--- Supplied information ---

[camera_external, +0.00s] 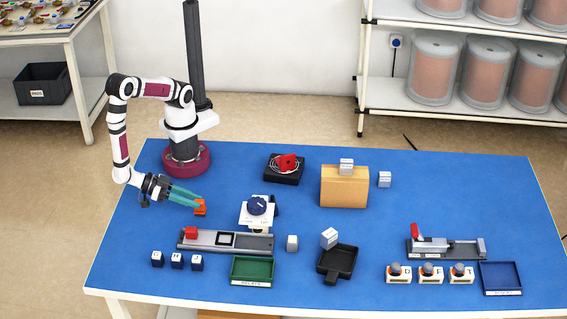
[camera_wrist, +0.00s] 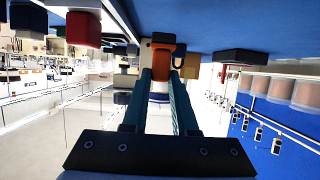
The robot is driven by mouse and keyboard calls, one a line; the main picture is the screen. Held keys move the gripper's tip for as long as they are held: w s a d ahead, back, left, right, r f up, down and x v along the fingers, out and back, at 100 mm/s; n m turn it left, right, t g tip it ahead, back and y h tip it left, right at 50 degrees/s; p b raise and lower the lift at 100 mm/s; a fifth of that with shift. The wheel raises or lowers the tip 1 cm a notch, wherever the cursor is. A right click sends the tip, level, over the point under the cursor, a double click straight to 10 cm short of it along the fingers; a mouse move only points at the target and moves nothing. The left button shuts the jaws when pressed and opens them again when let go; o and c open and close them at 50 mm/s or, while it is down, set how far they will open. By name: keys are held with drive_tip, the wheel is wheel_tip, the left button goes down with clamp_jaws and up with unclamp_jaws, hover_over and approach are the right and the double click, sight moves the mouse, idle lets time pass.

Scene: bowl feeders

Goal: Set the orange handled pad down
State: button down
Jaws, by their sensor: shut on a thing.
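The orange handled pad (camera_external: 200,211) is at the tips of my gripper (camera_external: 198,201), over the left part of the blue table. My gripper's teal fingers are shut on it. It is low, close to the tabletop; I cannot tell whether it touches. In the wrist view the orange handle (camera_wrist: 166,50) shows between the fingertips (camera_wrist: 163,72). The underside of the pad is hidden.
Right of my gripper stands a white device with a dark blue knob (camera_external: 257,205). In front are a grey rail with a red block (camera_external: 191,232), several dark blue cubes (camera_external: 177,260) and a green tray (camera_external: 252,283). A black box with a red part (camera_external: 285,168) stands behind.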

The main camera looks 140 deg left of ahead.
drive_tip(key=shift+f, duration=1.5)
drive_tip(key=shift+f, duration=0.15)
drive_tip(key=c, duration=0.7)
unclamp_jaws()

---

# Goal:
Give again, word for word, only the lines running from the line with "The robot is" through the line with "State: button down"; include both of those lines.

# Output of the task:
The robot is driven by mouse and keyboard calls, one a line; the main picture is the screen. Held keys move the gripper's tip for as long as they are held: w s a d ahead, back, left, right, r f up, down and x v along the fingers, out and back, at 100 mm/s; n m turn it left, right, t g tip it ahead, back and y h tip it left, right at 50 degrees/s; p b raise and lower the lift at 100 mm/s; a fifth of that with shift. The wheel raises or lowers the tip 1 cm a notch, wherever the cursor is. A right click sends the tip, level, over the point under the cursor, a double click straight to 10 cm short of it along the fingers; a mouse move only points at the target and moves nothing. The left button shuts the jaws when pressed and opens them again when let go; o and c open and close them at 50 mm/s or, while it is down, set how far they will open. By name: keys are held with drive_tip, the wheel is wheel_tip, the left button goes down with clamp_jaws and up with unclamp_jaws, hover_over and approach are the right and the double click, sight moves the mouse, idle lets time pass.

Scene: bowl feeders

Goal: Set the orange handled pad down
State: button down

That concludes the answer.